* What the task asks *
Filter out everything except lines holding "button".

* start Available data *

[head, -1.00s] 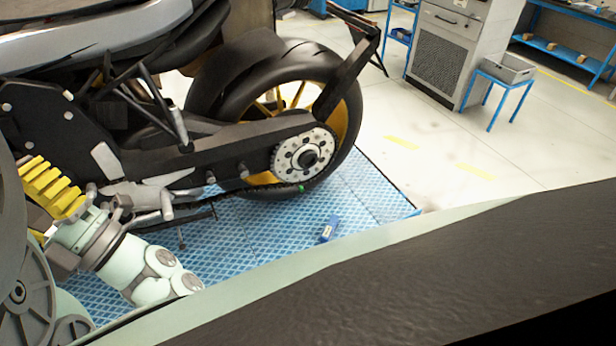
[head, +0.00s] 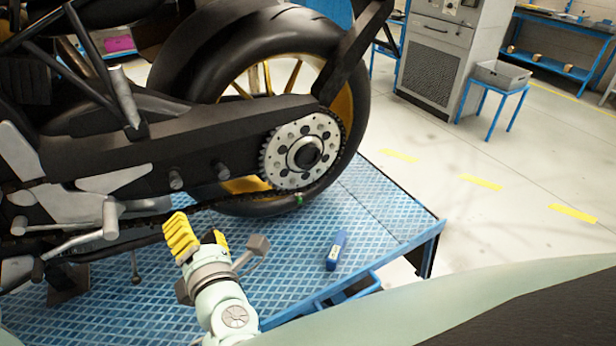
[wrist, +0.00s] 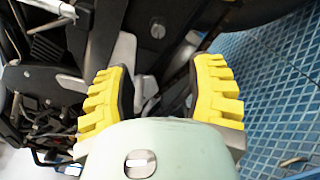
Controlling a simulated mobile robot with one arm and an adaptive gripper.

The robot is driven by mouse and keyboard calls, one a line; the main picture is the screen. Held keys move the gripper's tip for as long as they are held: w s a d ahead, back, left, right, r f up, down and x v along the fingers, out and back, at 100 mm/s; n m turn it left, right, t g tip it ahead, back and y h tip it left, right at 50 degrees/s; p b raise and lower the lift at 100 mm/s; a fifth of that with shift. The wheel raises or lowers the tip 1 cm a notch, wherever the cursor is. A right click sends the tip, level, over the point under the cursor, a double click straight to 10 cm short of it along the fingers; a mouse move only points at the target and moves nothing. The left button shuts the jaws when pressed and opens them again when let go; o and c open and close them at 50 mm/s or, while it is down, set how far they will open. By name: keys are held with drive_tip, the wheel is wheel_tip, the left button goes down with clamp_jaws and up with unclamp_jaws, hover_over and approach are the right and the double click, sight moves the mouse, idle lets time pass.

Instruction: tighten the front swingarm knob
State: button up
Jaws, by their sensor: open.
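Two small grey knobs stand out from the side of the black swingarm (head: 135,150). The front swingarm knob (head: 176,179) is the left one in the head view, farther from the wheel hub; the rear knob (head: 222,169) is close to its right. My gripper (head: 199,227), with yellow ridged fingers, is open and empty below the front knob in the head view. In the wrist view my gripper (wrist: 162,66) is wide open, with a round knob (wrist: 158,30) beyond the fingertips, near the gap's centre line. I cannot tell for sure which knob this is. The fingers touch neither knob.
The motorcycle's rear wheel (head: 358,110) is at the right of the swingarm. A footpeg (head: 110,220) and levers stick out left of my gripper. A blue bottle-like object (head: 336,250) lies on the blue lift platform (head: 290,265). Open floor (head: 520,180) lies to the right.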

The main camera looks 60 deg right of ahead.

* end Available data *

* Task answer *
The robot is driven by mouse and keyboard calls, one a line; the main picture is the screen. Held keys move the gripper's tip for as long as they are held: w s a d ahead, back, left, right, r f up, down and x v along the fingers, out and back, at 100 mm/s; n m turn it left, right, t g tip it ahead, back and y h tip it left, right at 50 degrees/s; p b raise and lower the lift at 100 mm/s; a fifth of that with shift. The wheel raises or lowers the tip 1 cm a notch, wherever the cursor is. A right click sends the tip, level, over the point under the cursor, a double click straight to 10 cm short of it along the fingers; a mouse move only points at the target and moves nothing. The left button shuts the jaws when pressed and opens them again when let go; o and c open and close them at 50 mm/s or, while it is down, set how far they will open. By name: keys are held with drive_tip, the wheel is wheel_tip, the left button goes down with clamp_jaws and up with unclamp_jaws, hover_over and approach are the right and the double click, sight moves the mouse, idle lets time pass.
State: button up

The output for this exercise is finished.